Get Ready for Budget Numbers to Change

As of Wednesday's GDP report, GDP for fiscal year 2012 was revised upward by roughly $560 billion to a total of $16.2 trillion. This almost Houdini-like event is due in no part to direct increases in production and consumption, but rather it is the result of the Bureau of Economic Analysis's (BEA) new accounting system. The bottom line is that the way we measure GDP has changed, and that will change budget metrics as a share of GDP (both going forward and retrospectively), but the underlying facts about our budget challenges remain.

Donald Marron draws attention to these GDP changes in a recent blog post regarding the relative decrease in size of the U.S. government in relation to the larger GDP numbers. The nearly $560 billion increase in GDP is largely the result of accounting for things like research and development and artistic creation as capitalized investments rather than immediate expenses. These changes also changed historical GDP growth rates which Catherine Rampell of The New York Times notes, among other things, meant that the Great Recession was not as steep and the recovery slightly better than we thought, at least in terms of that one measure.

These changes to the accounting system have no direct effect on the federal budget - nominal totals of revenue, spending, and debt remain the same. The changes merely improve BEA's measures of fixed investment and allows for a better measurement of the effects innovation and intangible assets have on the economy, producing a better estimate of GDP. But because GDP is larger under the new measure, the revisions also have resulted in federal government spending, revenues, deficits, and debt becoming smaller relative to the economy, as the charts below show.

Source: OMB, BEA

So what does this mean for our budgetary numbers? Though nominal values stay the same, we now know that revenue, spending, and debt as a share of GDP are and have been lower than we previously thought. As an example, we've typically described historical revenue levels at about 18 percent of GDP, but these new numbers put it closer to 17.5 percent. Spending has typically been described as averaging 21 percent of GDP over the past 40 years, but these new numbers put it about 0.5 percentage points lower as well.

The table below, in part with data from Marron's post shows how the 40-year historical averages of different budget metrics have changed.

1973-2012 Average, Percent of GDP
  Old Revised
Revenue 17.9% 17.4%
Spending 21.0% 20.4%
Deficit -3.1% -3.0%
Debt 39.2% 38.0%
     
Memorandum: 2013 Debt 75.1% 72.5%

Source: Marron, CBO, BEA

As for the debt, the revised historical average is 38 percent of GDP rather than 39.2 percent previously thought. Importantly, this new measure of GDP will also change the way we measure debt going forward. In its most recent outlook, CBO estimated the 2013 debt level at 75 percent of GDP. Based on this new measure, debt is actually 2.5 percentage points lower at 72.5 percent. Whether or not this means we have additional capacity to carry our debt is unclear, but what is clear is that the numbers going forward will look different from those reported previously.
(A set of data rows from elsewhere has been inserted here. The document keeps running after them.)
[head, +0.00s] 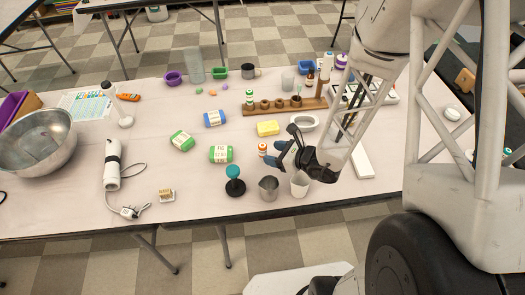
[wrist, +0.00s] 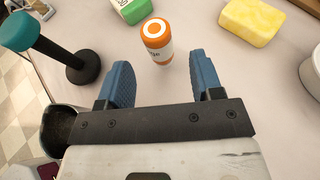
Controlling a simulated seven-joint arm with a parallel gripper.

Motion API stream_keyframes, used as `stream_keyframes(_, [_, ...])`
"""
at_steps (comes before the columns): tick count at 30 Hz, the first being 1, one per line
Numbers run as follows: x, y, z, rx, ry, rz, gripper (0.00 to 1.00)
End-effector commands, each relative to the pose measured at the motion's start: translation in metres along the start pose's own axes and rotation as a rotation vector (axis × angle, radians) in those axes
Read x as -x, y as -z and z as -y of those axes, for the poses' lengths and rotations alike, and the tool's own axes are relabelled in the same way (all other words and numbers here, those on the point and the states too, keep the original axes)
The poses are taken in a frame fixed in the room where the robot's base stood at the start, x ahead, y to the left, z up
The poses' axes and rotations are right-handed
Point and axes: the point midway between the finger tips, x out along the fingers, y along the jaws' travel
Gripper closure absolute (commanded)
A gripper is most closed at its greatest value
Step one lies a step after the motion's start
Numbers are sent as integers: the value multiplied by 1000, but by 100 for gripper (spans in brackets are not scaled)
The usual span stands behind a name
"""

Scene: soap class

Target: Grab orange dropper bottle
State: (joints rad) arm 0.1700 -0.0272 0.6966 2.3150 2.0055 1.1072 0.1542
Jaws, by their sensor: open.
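The orange dropper bottle (wrist: 157,42) stands upright on the table in the wrist view, with an orange cap with a white ring and a white label. It is beyond my fingertips, roughly centred between them. In the head view the bottle (head: 262,149) shows as a small orange and white shape just left of my gripper. My gripper (wrist: 162,78) is open and empty, with blue finger pads on either side. In the head view my gripper (head: 279,153) hangs over the table near its front edge, right of the bottle.
A teal-topped stamp (head: 235,180) stands left of my gripper. A metal cup (head: 268,188) and a white cup (head: 300,184) stand close below it. A yellow sponge (head: 268,128) lies behind, and a green-wrapped block (head: 220,154) lies left. A wooden rack (head: 285,105) is farther back.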

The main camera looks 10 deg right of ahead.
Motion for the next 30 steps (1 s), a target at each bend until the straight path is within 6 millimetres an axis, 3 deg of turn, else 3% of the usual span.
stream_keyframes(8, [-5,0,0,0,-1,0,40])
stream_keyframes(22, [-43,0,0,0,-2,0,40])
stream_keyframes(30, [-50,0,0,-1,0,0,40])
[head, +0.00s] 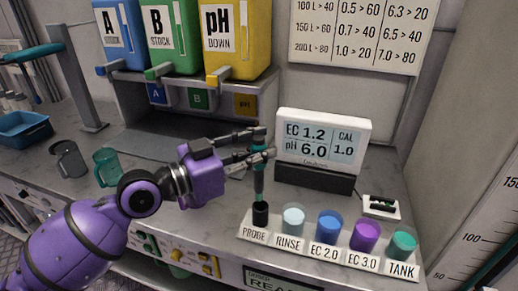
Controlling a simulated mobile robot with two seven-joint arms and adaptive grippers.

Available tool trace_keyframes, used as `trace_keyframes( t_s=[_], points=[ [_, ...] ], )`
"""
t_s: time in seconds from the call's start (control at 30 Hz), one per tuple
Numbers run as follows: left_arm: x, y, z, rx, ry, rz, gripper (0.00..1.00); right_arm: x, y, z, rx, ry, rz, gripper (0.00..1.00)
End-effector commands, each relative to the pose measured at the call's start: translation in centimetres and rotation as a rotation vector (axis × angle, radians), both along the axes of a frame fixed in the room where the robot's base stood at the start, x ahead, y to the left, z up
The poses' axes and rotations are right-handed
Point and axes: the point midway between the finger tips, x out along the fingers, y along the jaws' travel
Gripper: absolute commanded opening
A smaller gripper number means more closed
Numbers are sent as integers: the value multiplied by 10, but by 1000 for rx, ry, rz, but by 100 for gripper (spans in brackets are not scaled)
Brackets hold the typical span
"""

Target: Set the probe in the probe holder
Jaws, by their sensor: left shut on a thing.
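The probe (259,184) is a slim upright stick with a teal part and dark ends. My left gripper (261,147) is shut on its upper part, with the purple arm coming in from the left. The probe holder (260,213) is a black cup at the left end of the white labelled rack, behind the "PROBE" label. The probe's lower end meets the top of this cup; I cannot tell how deep it sits. My right gripper is not in view.
Rinse (292,220), EC 2.0 (328,227), EC 3.0 (364,235) and tank (401,246) cups stand right of the holder. A meter display (322,140) stands behind. Stock jugs (236,40) sit on a shelf.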

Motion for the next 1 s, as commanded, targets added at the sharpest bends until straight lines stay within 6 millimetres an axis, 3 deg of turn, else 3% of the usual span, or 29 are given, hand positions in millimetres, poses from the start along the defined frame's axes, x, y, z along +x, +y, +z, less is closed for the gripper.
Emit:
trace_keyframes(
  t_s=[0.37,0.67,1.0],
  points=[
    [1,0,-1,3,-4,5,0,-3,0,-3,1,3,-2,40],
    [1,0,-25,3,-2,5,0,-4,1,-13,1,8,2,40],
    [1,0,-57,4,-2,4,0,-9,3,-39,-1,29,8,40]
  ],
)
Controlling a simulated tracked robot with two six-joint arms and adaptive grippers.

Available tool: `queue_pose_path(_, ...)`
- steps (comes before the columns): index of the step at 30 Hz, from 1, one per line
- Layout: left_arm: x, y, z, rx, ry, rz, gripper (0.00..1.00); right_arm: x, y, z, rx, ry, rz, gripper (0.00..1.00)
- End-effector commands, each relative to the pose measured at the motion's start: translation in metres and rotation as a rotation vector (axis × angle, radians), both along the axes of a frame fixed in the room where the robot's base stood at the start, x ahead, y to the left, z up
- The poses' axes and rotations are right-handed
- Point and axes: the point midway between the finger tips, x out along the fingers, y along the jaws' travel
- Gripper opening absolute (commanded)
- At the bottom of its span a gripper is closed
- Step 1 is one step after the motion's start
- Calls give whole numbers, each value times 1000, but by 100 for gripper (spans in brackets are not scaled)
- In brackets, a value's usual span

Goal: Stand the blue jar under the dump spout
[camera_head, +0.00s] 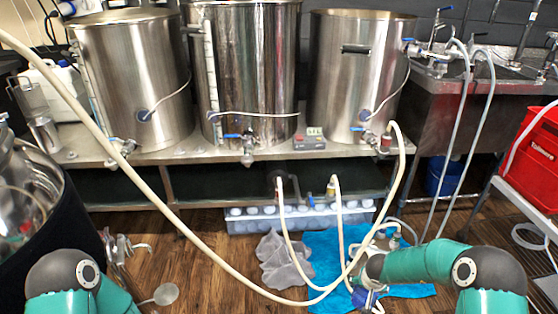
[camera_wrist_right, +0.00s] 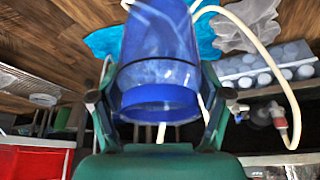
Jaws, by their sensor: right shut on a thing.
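My right gripper (camera_wrist_right: 152,98) is shut on the blue jar (camera_wrist_right: 160,55), with one finger on each side of it. The jar is see-through blue with a darker blue band at the end near the palm. In the head view only a small blue part of the jar (camera_head: 364,298) shows at the bottom edge, low over the floor. I cannot tell whether it is upright. Blue-handled valves sit low on the left kettle (camera_head: 122,148), middle kettle (camera_head: 247,150) and right kettle (camera_head: 384,140). I cannot tell which outlet is the dump spout.
A pale hose (camera_head: 215,262) loops across the front. A blue cloth (camera_head: 325,250), a grey cloth (camera_head: 283,262) and a bottle crate (camera_head: 250,222) lie below the metal bench (camera_head: 190,155). A red crate (camera_head: 535,160) stands right. Metal fittings (camera_head: 122,252) are at the lower left.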

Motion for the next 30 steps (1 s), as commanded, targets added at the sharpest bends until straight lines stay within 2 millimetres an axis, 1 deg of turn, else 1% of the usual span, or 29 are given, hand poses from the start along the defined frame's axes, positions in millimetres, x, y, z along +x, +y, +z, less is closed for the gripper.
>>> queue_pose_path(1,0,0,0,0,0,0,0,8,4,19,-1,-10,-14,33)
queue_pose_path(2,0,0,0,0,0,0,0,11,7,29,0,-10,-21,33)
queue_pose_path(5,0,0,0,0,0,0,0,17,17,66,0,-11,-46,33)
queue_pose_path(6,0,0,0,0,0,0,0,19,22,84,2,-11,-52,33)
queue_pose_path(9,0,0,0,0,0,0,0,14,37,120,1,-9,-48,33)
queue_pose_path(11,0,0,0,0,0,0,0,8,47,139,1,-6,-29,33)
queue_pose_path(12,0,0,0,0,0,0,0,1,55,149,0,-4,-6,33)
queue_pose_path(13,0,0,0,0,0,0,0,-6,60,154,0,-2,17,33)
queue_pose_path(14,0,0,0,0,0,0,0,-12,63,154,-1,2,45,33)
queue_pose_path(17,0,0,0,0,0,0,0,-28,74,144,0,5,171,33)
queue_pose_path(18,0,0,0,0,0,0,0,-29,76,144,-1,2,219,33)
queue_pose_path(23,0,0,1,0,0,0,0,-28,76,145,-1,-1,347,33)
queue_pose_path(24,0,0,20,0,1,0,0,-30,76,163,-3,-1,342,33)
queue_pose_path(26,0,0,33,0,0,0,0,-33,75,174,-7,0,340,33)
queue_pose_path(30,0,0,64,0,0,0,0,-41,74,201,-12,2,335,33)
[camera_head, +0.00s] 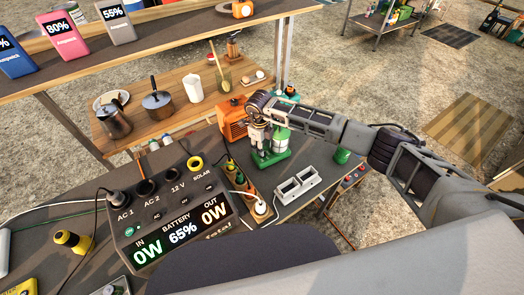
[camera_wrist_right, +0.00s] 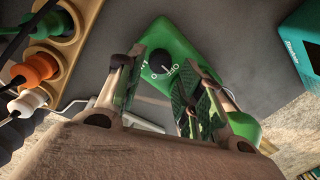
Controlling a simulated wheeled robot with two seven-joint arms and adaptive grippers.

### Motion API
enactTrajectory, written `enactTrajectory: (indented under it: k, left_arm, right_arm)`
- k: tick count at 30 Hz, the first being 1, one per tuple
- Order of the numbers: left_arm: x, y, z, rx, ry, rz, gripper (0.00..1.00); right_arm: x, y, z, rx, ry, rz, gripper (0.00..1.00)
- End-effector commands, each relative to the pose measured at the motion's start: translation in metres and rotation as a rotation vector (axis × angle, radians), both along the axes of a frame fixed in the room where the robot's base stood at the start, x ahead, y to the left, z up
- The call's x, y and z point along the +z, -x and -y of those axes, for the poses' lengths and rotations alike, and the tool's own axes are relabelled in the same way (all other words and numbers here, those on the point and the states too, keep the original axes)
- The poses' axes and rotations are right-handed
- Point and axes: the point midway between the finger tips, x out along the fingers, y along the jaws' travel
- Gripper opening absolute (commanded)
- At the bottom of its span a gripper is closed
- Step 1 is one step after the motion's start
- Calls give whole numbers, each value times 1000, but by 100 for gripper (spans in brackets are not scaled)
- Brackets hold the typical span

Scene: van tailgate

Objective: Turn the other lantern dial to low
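A green lantern (camera_head: 270,158) stands on the table beside the power strip, partly hidden by my right gripper (camera_head: 262,138). In the right wrist view its green base (camera_wrist_right: 182,38) carries a round black dial (camera_wrist_right: 161,62) with small white markings; its exact setting is too small to read. My right gripper also shows in the wrist view (camera_wrist_right: 160,76), its two fingers apart on either side of the dial. I cannot tell whether they touch it. My left gripper is not in view.
A power station (camera_head: 165,225) reads 65%. A strip with plugs (camera_head: 245,190), a grey double-slot item (camera_head: 297,185) and a green round item (camera_head: 342,155) are near the lantern. An orange box (camera_head: 232,122) is behind. A teal box (camera_wrist_right: 302,45) shows in the wrist view.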

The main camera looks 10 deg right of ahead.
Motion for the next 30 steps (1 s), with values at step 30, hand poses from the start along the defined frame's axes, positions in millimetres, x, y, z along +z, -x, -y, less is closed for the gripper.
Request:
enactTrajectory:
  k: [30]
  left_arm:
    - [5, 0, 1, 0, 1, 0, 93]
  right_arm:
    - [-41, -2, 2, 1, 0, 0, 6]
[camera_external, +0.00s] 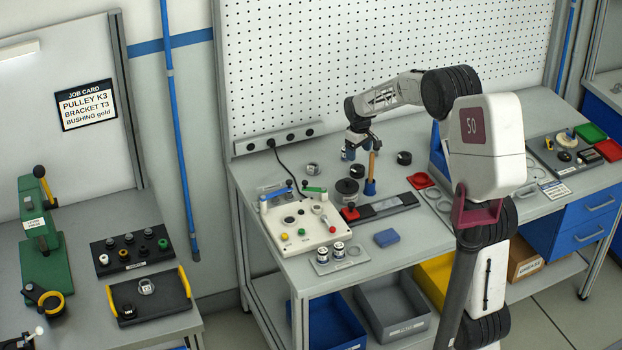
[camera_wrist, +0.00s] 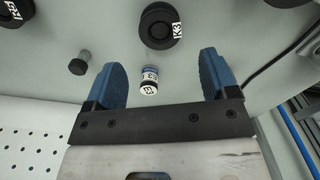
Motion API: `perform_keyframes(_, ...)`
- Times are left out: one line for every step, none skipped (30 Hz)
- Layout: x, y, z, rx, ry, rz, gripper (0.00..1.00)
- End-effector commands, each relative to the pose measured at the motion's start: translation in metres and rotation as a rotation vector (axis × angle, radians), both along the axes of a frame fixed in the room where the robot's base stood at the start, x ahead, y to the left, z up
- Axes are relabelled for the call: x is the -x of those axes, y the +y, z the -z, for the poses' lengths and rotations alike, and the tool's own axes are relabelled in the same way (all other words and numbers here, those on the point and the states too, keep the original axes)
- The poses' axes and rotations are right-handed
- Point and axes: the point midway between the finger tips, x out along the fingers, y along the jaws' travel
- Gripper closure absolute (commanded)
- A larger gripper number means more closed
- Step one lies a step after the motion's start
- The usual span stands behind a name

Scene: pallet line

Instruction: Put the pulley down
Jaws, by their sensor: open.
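My gripper (camera_wrist: 160,85) is open, with its two blue fingers spread wide and nothing gripped between them. In the external view my gripper (camera_external: 360,150) hangs over the workbench near the pegboard. A black round pulley (camera_wrist: 154,27) with a white K3 label lies on the bench, beyond the fingertips and apart from them in the wrist view. Another black round part (camera_wrist: 14,10) with a label, cut by the frame edge, lies at the upper left. A small part (camera_wrist: 150,80) with blue, white and black bands shows between the fingers, below the pulley.
A small grey knobbed part (camera_wrist: 80,64) is left of the left finger. In the external view, a cream fixture plate (camera_external: 290,240) with buttons stands left of centre, and a black disc (camera_external: 347,187) sits nearby. The pegboard (camera_external: 380,50) rises behind the bench.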

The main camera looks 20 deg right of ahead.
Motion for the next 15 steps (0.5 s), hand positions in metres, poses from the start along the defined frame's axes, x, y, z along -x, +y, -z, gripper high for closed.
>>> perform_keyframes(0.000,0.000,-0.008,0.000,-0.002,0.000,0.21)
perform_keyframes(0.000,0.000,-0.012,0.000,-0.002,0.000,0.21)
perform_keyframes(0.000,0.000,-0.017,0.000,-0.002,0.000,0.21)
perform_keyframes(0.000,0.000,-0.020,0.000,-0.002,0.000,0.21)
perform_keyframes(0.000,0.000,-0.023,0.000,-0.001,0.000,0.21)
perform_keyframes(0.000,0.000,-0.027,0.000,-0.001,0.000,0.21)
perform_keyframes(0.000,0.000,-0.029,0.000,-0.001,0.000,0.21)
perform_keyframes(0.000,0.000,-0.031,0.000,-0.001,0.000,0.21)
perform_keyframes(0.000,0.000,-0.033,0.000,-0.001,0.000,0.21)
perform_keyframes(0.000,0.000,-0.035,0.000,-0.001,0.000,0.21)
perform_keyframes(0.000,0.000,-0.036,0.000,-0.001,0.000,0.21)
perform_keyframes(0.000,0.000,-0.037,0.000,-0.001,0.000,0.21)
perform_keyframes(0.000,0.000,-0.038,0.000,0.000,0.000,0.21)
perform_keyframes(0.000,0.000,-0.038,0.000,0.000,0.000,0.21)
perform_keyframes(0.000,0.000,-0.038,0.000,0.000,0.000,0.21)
BEA's revisions will change the past and present budget picture somewhat, but they leave the underlying trend largely unchanged. We expect that when CBO revises its budget estimates, absent deficit reduction legislation, debt will continue to be rising on an unsustainable long-term path albeit at a slightly lower level in relation to GDP. The numbers may be different, but the story will likely remain the same.